Monday, March 30, 2015
About the airplane crash and all that shit!
I had plans on writing blog posts everyday last week as I had so much to share, but to be honest, the tragic airplane crash in the French Alps just pushed me off my blog train.
I have followed the news and gasped for air in despair. Once I started to watch I just couldn't part with our News Channels. How can something like this happen, I wonder... And the fact that it happened while I was sipping coffee and having a wonderful time with a blog friend really makes me feel even worse... Almost a bit guilty... That is why I wanted to share the glorious time I had that day in my previous blog post, before sharing this. Does that make sense?
I have watched the news reporters from the crash scene, from homes of victims and relatives in tears... Names and pictures of the people lost. I have cried and allowed the News Channels to rub all the drama into my face through our TV screen. With details and speculations out of the normal way of reporting a tragedy. Not even war zones are reported in this heart throbbing and almost "soap opera sensational" way. And I am ashamed of myself for getting sucked into this type of reporting. Very soon I realized that it all disgusts me.
One minute I am relieved to put the blame on the co-pilot, because we want to put the blame on someone. We want a reason. We need someone to be responsible. In the next I realize that the co-pilot is a victim like everyone else. And I feel bad because it is just so tragic and it is life on the dark side. Unpredictable and impossible to protect ourselves from. No matter how hard we try to live safe, our lives will always be edged with risk... We never know what a day will bring us. And it is terrifying to live with that thought. But the way news are presented to us today doesn't make it easier, does it?
Lets put fear into us all. Lets fear that I will be the next victim of a terrorist attack, a Tsunami, a plane crash, crazy school shooting or great big epidemic. Lets live in fear and jump on the commercial train of buying into security systems, gadgets and avoiding to live life to its full to protect ourselves from disasters. Really?
So I have turned off my news channels and I am letting go. And although people worldwide wants answers to why this happened and to find someone to blame for not observing and reporting this young man's psychological condition to his emplyer, I think that news of today should back off a bit and report with some sense of good manners. More constructive and less sensational to not call it "gossipy" rubbing themselves in tragic details. Show respect and report with style. Stop dragging people in dirty water...

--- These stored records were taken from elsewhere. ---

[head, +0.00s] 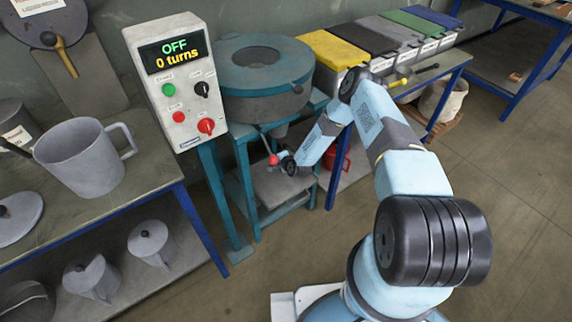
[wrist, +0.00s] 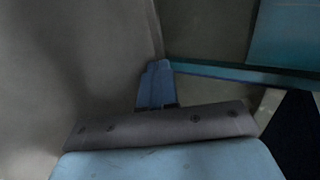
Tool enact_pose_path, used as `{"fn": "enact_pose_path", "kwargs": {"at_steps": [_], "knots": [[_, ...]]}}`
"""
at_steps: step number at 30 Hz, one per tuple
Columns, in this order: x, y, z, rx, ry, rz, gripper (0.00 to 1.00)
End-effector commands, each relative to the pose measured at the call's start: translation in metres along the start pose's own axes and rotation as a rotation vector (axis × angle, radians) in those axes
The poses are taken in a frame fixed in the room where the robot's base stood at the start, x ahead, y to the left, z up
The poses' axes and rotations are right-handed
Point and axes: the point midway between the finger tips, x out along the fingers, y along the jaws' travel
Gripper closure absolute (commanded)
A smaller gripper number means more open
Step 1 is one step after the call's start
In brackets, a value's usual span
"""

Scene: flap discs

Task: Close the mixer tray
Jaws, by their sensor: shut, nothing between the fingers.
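The mixer (head: 262,75) is a round drum with a teal lid and rim on a teal stand. A lever with a red ball end (head: 273,160) hangs below the drum. The mixer tray cannot be told apart clearly under the drum. My arm reaches in from the right, its far end close beside the red ball; I cannot tell if they touch. My gripper (wrist: 156,68) shows as blue fingers pressed together in the wrist view, empty. Beyond it are a grey-brown surface on the left and a teal bar on the right. The red ball is not visible there.
A control box (head: 180,80) reads OFF, 0 turns, left of the mixer. A grey mug (head: 82,160) stands on the left table. Several lidded bins, one yellow (head: 336,48), line the back bench. A grey plate (head: 280,184) lies low in the stand. Open floor lies in front.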

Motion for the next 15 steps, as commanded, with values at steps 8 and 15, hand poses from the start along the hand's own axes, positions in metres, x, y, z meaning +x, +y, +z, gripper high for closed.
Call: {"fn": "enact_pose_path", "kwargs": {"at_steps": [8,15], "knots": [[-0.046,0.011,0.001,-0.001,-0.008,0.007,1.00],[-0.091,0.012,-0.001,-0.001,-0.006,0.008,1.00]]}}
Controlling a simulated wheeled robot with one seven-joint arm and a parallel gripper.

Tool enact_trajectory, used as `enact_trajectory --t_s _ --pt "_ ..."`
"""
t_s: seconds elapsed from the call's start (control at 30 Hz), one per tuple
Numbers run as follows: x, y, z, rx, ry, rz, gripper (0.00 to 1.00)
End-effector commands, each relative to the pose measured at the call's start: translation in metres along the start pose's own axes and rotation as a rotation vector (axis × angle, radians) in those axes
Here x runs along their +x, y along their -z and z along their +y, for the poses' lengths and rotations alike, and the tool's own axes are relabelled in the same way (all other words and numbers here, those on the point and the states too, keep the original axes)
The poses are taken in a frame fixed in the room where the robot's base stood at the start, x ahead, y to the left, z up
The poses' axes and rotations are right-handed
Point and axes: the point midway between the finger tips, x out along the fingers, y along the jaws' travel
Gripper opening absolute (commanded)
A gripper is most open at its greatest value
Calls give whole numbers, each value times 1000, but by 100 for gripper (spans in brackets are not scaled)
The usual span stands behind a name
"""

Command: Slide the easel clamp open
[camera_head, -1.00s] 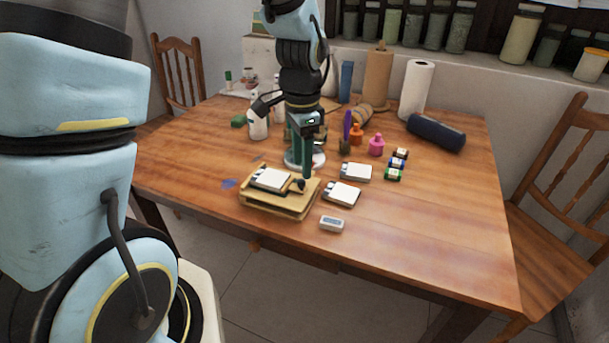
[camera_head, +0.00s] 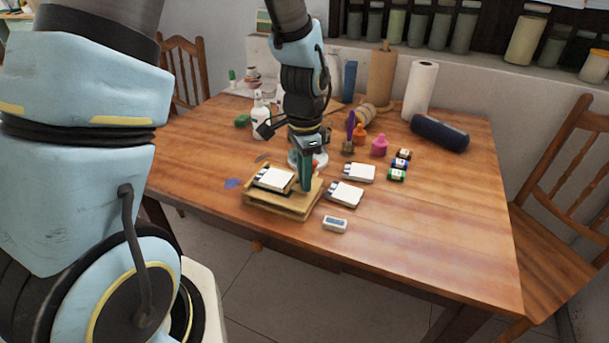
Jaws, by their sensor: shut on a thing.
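The low wooden easel (camera_head: 282,208) lies near the front left edge of the table, with a small white panel (camera_head: 274,179) on it. My gripper (camera_head: 305,187) points down at the right part of the easel, just right of the panel. Its fingers are shut on a part of the easel that I take to be the clamp. The fingers hide the clamp, so how far it is open cannot be told.
Two white-topped pads (camera_head: 345,194) (camera_head: 359,172) and a white eraser-like block (camera_head: 335,224) lie right of the easel. Small paint jars (camera_head: 397,175), pink (camera_head: 379,147) and orange bottles stand behind. The table's right front (camera_head: 440,230) is clear.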

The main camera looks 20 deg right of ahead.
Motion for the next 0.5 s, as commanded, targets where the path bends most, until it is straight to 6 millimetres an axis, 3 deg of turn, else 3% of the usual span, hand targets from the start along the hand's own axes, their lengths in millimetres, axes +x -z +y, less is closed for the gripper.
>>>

This was a terrible accident and we will never get any fulfilling answers, we will always walk around with the question "Why?". And this is why I hardly ever watch news anymore... The only way to protect myself is to turn off the disasters and pretend it never happened. And maybe that is selfish, idiotic or naive to do so, but it sure makes my life so much easier to live and enjoy. And my life is so full of worries just the way it is without having to add grand fears from international catastrophes and disasters.